Del tema si è lungamente parlato nei giorni scorsi attraverso i numerosi eventi che hanno costituito la “Settimana del lavoro agile”. In particolare sono stati evidenziati i risultati di diversi studi in materia che hanno promosso questa modalità organizzativa del lavoro in termini di benefici tanto per l’imprenditore quanto per il dipendente.
Ad esempio secondo alcune analisi condotte dall’Osservatorio smart working del Politecnico di Milano, più del 50% delle grandi aziende adottano il “lavoro agile” con un aumento della produttività del 5-6%, (non ultima Enel che lo ha proposto a ben 7mila dipendenti), mentre, in base ai dati di Osservatori.net, network di ricerca facente capo allo stesso Politecnico, sarebbero già 300mila i lavoratori smart, il 7% degli impiegati italiani.

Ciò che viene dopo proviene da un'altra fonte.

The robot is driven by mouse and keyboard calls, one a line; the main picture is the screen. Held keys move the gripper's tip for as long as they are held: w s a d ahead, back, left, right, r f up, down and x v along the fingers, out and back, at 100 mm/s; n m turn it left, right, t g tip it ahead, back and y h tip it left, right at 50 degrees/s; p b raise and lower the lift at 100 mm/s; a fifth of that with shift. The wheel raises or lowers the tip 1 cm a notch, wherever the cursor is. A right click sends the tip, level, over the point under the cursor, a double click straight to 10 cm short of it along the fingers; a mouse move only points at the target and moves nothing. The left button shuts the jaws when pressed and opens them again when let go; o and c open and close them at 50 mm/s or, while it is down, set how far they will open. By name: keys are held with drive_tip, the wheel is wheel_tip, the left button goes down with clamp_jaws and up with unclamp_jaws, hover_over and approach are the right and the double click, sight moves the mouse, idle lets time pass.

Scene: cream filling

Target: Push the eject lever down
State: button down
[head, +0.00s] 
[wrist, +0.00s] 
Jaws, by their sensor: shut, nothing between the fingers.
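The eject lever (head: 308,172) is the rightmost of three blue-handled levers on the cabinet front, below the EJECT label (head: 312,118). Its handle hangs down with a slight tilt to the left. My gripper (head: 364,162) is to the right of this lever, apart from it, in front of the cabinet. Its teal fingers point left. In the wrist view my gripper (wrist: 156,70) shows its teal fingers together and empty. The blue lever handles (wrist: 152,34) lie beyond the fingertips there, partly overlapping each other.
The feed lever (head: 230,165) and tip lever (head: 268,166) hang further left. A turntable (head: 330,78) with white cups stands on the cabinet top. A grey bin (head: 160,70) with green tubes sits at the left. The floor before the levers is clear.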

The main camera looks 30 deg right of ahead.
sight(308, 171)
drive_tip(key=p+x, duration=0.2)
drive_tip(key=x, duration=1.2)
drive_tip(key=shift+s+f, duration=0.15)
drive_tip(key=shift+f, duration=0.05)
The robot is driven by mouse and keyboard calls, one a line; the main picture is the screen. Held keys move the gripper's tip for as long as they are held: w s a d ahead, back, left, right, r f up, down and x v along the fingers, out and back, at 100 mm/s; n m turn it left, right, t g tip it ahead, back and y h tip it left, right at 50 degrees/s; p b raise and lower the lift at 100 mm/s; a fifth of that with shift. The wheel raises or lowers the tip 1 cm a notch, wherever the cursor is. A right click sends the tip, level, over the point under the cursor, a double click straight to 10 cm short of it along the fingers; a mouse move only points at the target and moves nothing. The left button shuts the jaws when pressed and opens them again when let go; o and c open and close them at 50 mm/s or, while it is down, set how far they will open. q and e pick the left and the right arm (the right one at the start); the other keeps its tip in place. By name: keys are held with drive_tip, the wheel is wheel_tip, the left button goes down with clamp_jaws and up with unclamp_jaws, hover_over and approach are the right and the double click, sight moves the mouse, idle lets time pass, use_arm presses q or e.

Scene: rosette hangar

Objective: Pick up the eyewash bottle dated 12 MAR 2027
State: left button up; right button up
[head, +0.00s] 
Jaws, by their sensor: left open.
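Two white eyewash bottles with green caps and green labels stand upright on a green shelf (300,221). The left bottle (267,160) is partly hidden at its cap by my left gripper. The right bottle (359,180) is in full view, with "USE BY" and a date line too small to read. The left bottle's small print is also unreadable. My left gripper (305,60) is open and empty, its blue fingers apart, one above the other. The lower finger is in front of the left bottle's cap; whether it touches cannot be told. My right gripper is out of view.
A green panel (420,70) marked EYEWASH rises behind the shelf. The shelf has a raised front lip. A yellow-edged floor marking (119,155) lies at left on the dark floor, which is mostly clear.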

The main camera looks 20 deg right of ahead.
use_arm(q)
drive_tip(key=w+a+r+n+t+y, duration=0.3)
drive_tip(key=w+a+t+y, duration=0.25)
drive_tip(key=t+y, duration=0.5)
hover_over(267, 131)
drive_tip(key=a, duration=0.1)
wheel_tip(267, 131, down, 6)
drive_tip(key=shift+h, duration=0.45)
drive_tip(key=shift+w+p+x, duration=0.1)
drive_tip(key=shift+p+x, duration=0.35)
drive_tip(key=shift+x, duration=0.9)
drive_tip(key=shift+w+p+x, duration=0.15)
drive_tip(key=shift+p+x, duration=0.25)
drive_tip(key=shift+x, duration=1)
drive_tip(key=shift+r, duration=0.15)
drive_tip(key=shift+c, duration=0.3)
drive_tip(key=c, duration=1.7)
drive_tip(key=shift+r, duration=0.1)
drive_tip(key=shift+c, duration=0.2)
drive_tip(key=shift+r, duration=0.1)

Dati meno esaltanti sul fronte delle piccole aziende, laddove solo il 5% ricorrerebbe allo smart working, ma autorevoli previsioni spingono questo dato fino a quasi il 20% nel giro di qualche anno.
L’ulteriore accelerazione del fenomeno, di cui è possibile individuare una fase embrionale nel telelavoro degli anni ’70, è assicurata anche dalle minori barriere ideologiche che in quegli anni vedevano il sindacato in prima fila. Oggi ogni alzata di scudi contro l’innovazione appare davvero anacronistica e un’organizzazione aziendale che non tiene conto dell’evolversi del tempo rischia di apportare danni all’intera impresa.
Lo smart working, che rispetto al telelavoro presenta maggiore flessibilità nel “concetto di luogo” (non più individuato nel solo domicilio) si caratterizza per l’autodeterminazione dell’orario di lavoro (con il raggiungimento degli obiettivi prefissati), l’analogo trattamento economico rispetto agli impiegati in ufficio, lo stesso obbligo di informazione su rischio infortuni e malattie professionali con copertura Inail e per la molteplicità di luoghi dove si può svolgere l’attività lavorativa, non solo la propria abitazione, ma anche una panchina pubblica, un coworking, un bar, un pub, un ristorante, un mezzo di trasporto pubblico, etc.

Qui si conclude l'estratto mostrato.